SplitVision -SV a software for extracting and analysing SV breakpoints SplitVision accepts an SV vcf file or bedpe file, as well as a bam file. SplitVision extracts split reads(supplementary alignments) bridging the SV breakpoints. SplitVision also detects breakpoint homology and insertions at the breakpoints.
First activate the conda environment
source activate SplitVision
To analyse the breakpoints in a vcf:
python splitvision.py --analyse --vcf input.vcf --bam input.bam --fa ref.fasta --repeatmask repeats.db --working_dir output
To analyse the breakpoints in a bedpe file:
python splitvision.py --analyse --vcf input.tab --bam input.bam --fa ref.fasta --repeatmask repeats.db --working_dir output
To generate a database of repeats:
python splitvision.py --db --tab repeatmask.tab --prefix output
The repeatmask.tab file may be downloaded via USCS tablebrowser. the output file is a sqlite database containing all the repeats of the input file.
The software will create an excel file containing the positions and features of each juction. These properties are found based on split reads.
Install the SplitVision conda environemnt:
./create_conda_env.sh
The conda environment contains the following tools:
ABYSS
ClustalW2
cd-hit
xlwt(python module)
freebayes
vt
SplitVision requires these tools aswell:
bwa
samtools
These are not installed thtough the conda install script. If you do not have samtools and bwa, these could be installed using conda aswell.
The reference fasta needs to be indexed using bwa.
Splitvision extracts split reads (supplementary + primary alignment) from the breakpoint junctions found in the vcf or bed file. Splitvision will search for these reads within the distance given by the "padding" parameter. These split reads are collected into a fasta file, and clustered using cd-hit. If multiple clusters are formed, the biggest cluster(i.e the cluster containing most reads) will be analysed. The reads of that cluster is analysed using ClustalW. Using the output of clustalW, a consensus sequence of the breakpoint is generated. The consensus sequence is aligned to the reference using BWA mem.
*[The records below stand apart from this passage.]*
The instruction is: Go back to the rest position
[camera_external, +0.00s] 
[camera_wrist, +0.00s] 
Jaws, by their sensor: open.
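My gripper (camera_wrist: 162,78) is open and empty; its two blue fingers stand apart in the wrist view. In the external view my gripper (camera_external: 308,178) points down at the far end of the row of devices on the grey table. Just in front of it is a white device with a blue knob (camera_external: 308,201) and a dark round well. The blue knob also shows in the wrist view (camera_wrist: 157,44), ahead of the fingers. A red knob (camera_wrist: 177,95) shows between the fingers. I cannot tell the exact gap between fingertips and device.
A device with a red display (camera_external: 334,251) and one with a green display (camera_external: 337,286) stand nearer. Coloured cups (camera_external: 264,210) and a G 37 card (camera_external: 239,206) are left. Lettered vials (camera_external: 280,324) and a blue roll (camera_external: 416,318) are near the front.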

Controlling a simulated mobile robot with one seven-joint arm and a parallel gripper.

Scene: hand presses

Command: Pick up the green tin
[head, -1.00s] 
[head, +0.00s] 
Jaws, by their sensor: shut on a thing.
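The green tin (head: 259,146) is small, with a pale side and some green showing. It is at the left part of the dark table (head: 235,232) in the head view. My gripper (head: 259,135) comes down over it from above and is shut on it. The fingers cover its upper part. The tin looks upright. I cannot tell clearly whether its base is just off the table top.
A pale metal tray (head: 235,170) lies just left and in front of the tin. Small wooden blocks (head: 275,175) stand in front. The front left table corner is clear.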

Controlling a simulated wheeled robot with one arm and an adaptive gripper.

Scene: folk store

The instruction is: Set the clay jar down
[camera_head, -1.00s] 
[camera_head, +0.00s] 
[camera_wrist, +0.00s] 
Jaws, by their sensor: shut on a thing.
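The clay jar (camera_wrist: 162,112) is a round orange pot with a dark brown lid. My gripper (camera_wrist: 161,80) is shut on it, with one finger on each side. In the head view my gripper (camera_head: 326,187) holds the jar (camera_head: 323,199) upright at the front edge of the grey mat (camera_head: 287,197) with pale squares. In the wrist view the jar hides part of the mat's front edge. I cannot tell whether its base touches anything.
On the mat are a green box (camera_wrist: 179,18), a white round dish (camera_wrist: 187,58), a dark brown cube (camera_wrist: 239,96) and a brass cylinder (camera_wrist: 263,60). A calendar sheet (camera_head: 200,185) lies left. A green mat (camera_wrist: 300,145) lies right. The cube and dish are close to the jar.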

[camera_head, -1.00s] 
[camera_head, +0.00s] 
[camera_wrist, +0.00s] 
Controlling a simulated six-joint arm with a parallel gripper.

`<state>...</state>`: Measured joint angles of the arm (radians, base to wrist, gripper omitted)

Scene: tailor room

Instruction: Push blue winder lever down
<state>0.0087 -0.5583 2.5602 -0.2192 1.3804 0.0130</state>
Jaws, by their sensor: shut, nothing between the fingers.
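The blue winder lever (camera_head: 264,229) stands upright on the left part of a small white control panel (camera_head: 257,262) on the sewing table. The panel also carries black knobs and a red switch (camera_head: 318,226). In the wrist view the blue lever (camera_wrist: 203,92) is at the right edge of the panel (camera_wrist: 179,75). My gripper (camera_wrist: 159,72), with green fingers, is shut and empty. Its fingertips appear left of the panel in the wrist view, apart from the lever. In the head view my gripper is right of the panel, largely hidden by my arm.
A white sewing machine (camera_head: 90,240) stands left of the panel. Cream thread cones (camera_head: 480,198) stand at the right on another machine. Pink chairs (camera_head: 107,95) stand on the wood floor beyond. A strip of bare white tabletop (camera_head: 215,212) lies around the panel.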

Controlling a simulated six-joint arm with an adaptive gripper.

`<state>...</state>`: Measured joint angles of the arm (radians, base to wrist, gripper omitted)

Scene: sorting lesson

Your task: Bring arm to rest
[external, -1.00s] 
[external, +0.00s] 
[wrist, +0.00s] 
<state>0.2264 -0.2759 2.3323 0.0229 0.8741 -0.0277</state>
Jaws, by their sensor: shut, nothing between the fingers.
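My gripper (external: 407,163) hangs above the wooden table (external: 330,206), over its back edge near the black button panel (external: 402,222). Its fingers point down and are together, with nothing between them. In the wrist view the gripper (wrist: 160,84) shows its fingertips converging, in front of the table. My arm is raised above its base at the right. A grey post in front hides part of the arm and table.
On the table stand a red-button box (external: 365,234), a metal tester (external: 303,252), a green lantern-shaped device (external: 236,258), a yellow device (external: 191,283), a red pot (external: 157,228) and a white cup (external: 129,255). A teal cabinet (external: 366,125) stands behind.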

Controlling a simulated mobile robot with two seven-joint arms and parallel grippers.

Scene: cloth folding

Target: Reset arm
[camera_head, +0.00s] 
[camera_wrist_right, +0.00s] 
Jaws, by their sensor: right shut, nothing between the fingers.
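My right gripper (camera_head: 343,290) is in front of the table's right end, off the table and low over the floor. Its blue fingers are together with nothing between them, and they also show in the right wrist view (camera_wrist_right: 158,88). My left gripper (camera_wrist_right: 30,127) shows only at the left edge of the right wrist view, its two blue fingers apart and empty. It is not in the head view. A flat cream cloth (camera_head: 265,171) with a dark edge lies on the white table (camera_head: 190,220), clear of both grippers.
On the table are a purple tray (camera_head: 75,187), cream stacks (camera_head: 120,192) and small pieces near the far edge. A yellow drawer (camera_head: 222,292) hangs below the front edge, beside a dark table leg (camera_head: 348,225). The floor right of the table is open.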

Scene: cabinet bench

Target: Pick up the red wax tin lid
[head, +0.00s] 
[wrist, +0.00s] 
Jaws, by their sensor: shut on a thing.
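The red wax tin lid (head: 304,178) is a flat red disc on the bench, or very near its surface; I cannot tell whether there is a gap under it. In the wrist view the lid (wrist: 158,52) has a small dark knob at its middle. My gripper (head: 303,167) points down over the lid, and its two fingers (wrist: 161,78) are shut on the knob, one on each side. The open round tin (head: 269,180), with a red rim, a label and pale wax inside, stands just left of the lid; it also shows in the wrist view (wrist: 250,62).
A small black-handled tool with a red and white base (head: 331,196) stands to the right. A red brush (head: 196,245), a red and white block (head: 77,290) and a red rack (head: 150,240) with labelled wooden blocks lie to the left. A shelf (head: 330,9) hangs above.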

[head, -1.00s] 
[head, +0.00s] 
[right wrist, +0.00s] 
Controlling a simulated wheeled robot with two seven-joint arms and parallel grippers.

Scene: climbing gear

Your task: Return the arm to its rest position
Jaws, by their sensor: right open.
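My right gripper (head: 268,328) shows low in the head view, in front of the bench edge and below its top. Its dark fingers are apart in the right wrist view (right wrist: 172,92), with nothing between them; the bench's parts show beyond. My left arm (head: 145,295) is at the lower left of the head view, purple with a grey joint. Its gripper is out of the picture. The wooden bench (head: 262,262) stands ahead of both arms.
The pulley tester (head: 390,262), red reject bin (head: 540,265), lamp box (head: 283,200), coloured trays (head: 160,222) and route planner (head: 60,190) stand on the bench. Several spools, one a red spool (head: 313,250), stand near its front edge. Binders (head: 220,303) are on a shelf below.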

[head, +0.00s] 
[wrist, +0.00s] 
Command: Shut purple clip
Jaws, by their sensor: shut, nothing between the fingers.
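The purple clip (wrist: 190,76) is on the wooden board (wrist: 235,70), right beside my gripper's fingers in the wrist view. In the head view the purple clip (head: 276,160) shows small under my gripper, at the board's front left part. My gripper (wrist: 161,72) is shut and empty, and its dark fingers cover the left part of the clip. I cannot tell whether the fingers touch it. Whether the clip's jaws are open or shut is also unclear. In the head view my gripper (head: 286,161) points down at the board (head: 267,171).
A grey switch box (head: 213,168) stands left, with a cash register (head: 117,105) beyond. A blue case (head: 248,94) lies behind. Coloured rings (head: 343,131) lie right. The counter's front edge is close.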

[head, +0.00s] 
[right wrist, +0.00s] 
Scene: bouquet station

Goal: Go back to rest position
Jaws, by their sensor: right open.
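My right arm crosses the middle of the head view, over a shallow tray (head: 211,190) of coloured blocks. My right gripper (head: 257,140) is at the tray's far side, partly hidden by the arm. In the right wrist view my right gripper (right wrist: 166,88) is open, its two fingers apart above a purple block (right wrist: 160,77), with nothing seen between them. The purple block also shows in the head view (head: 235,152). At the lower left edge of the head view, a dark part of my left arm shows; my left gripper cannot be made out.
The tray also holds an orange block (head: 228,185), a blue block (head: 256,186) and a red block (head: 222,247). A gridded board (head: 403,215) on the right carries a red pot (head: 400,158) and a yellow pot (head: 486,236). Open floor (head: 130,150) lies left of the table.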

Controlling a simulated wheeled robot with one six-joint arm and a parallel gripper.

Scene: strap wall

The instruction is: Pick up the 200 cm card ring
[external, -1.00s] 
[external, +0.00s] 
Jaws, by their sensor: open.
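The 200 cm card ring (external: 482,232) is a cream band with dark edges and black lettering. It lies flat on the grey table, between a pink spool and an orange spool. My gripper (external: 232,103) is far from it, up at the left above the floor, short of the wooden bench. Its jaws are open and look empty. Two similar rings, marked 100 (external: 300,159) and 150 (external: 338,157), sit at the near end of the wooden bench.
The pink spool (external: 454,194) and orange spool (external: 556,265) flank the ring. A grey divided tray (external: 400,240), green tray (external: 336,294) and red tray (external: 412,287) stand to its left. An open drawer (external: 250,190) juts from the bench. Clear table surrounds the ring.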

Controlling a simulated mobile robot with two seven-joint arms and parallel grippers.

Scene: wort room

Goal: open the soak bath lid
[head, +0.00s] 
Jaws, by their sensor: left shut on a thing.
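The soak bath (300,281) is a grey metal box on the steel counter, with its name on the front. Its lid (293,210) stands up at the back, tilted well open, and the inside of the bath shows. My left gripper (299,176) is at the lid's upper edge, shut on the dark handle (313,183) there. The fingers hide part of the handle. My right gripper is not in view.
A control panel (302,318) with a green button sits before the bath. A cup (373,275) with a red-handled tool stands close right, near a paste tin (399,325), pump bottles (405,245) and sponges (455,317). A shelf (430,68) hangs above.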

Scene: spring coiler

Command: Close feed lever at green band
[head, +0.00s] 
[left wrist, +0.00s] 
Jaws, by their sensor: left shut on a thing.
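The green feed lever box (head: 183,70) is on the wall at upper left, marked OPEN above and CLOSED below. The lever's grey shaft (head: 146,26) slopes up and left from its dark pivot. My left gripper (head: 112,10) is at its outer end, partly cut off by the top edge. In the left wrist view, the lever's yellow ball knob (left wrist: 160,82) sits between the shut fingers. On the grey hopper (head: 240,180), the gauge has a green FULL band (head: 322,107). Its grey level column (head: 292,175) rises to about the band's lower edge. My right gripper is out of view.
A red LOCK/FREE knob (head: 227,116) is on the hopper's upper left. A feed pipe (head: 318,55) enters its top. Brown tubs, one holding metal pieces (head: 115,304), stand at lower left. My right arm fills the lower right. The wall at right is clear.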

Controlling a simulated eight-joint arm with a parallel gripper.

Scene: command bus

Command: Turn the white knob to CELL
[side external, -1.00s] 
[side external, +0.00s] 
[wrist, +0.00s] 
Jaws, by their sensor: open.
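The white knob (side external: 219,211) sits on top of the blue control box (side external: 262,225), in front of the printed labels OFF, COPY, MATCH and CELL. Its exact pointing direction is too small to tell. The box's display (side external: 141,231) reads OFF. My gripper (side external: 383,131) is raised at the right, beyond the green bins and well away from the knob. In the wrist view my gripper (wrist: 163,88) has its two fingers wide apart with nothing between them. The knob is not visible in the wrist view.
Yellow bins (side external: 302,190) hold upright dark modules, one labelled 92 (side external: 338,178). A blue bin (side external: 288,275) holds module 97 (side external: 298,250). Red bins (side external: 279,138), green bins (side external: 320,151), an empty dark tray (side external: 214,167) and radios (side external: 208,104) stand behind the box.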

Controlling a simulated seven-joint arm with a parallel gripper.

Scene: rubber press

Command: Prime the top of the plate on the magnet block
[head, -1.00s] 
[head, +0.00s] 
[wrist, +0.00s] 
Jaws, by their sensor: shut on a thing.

If no split reads are found, ABYSS will atempt to produce a contig spanning the breakpoint junction. This is done by extracting and asssebling all reads within the paddding distance of the breakpoints.
This sequence is analysed for microhomology and breakpoint insertions, and the sequence itself is printed to the excel file. Additionally, freebayes is used to call SNVs located within the user set snp_distance. These snvs are decomposed and normalised using vt.